*Directive*
With pictures left out, extract every line between the start of the records below and the line holding "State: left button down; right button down", inclusive.

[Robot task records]

>> begin

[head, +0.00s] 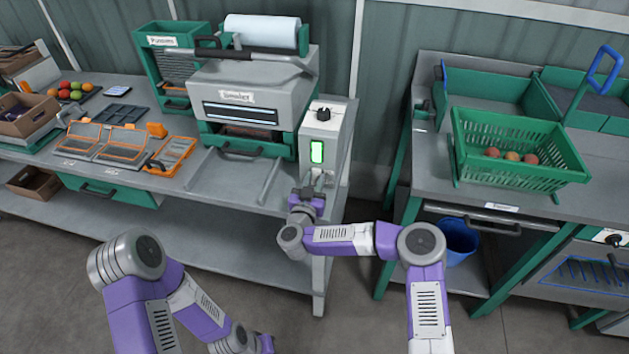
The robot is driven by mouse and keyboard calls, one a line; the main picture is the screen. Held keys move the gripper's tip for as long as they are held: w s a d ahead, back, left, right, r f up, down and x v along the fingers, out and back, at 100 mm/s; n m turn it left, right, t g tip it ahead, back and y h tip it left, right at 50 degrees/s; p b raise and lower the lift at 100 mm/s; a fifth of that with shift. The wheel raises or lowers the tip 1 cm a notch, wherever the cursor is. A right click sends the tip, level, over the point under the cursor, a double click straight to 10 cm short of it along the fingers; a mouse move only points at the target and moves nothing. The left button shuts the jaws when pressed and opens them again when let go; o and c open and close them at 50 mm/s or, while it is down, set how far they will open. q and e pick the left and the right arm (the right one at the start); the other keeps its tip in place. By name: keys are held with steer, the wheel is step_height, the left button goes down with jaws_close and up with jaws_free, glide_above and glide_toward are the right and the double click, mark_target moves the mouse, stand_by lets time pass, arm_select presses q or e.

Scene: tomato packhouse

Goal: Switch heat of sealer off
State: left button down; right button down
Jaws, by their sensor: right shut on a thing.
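The sealer (258,85) is a grey and green machine with a label on its front and a white roll on top. Its light grey control box (337,135) stands at its right end. The box has a black knob (323,114) on top and a lit green indicator (317,152) on its front. My right gripper (312,184) is at the lower front of the box, below the indicator, shut on a small switch there. The fingers mostly hide the switch, so its position cannot be told. My left arm is low at the left; its fingers do not show.
Orange-framed trays (110,142) lie left of the sealer on the grey bench (225,180). A green basket (515,165) with several tomatoes stands on the right bench (440,165). A blue bin (457,240) is below it. A gap separates the benches.

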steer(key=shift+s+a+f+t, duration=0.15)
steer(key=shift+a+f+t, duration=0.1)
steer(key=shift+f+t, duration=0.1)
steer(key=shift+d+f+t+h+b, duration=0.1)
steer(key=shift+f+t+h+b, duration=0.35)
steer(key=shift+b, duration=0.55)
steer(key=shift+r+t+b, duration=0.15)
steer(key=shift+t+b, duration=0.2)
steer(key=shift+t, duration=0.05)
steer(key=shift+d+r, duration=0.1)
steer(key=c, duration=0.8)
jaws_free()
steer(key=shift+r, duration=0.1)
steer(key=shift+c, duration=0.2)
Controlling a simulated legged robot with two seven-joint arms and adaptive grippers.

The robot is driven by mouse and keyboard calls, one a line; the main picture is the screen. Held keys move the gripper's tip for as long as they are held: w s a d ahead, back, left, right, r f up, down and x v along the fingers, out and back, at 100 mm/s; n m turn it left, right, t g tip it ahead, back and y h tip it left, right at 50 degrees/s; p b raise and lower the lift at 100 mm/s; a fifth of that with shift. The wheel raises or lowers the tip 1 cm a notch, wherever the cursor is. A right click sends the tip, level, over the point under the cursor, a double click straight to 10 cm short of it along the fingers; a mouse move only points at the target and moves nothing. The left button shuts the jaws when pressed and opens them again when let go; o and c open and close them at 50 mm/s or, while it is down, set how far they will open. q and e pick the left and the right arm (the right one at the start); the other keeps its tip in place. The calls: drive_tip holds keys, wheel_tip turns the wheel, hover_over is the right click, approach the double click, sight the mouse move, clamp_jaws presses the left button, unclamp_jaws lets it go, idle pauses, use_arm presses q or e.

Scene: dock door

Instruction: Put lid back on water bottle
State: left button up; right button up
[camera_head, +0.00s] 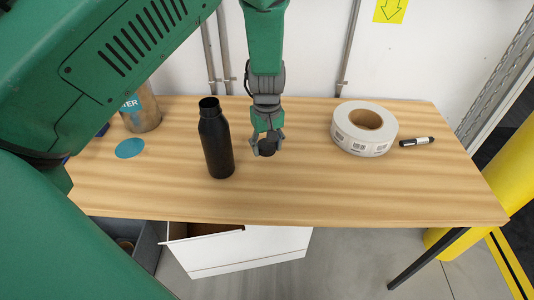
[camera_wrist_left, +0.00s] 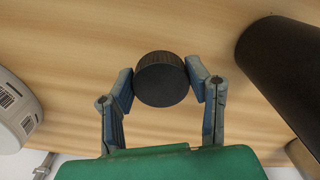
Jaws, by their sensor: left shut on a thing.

>> end

*Written solution*
[head, +0.00s] 
The robot is driven by mouse and keyboard calls, one a line; the main picture is the screen. Held keys move the gripper's tip for as long as they are held: w s a d ahead, back, left, right, r f up, down and x v along the fingers, out and back, at 100 mm/s; n m turn it left, right, t g tip it ahead, back and y h tip it left, right at 50 degrees/s; p b raise and lower the lift at 100 mm/s; a fifth of that with shift. The wheel raises or lowers the tip 1 cm a notch, wherever the cursor is. A right click sends the tip, level, over the point under the cursor, a double click straight to 10 cm short of it along the fingers; a mouse move only points at the target and moves nothing. The left button shuts the jaws when pressed and opens them again when let go; o and c open and close them at 50 mm/s or, while it is down, set how far they will open. q and e pick the left and the right arm (the right one at the start); the other keeps its tip in place. By name: keys are held with steer, the wheel is step_height, the left button goes down with jaws_close and up with jaws_free, glide_above and glide_toward are the right and the double click, mark_target moves the mouse, stand_by lets time pass, arm_select presses q or e.

Scene: tomato packhouse

Goal: Switch heat of sealer off
State: left button down; right button down

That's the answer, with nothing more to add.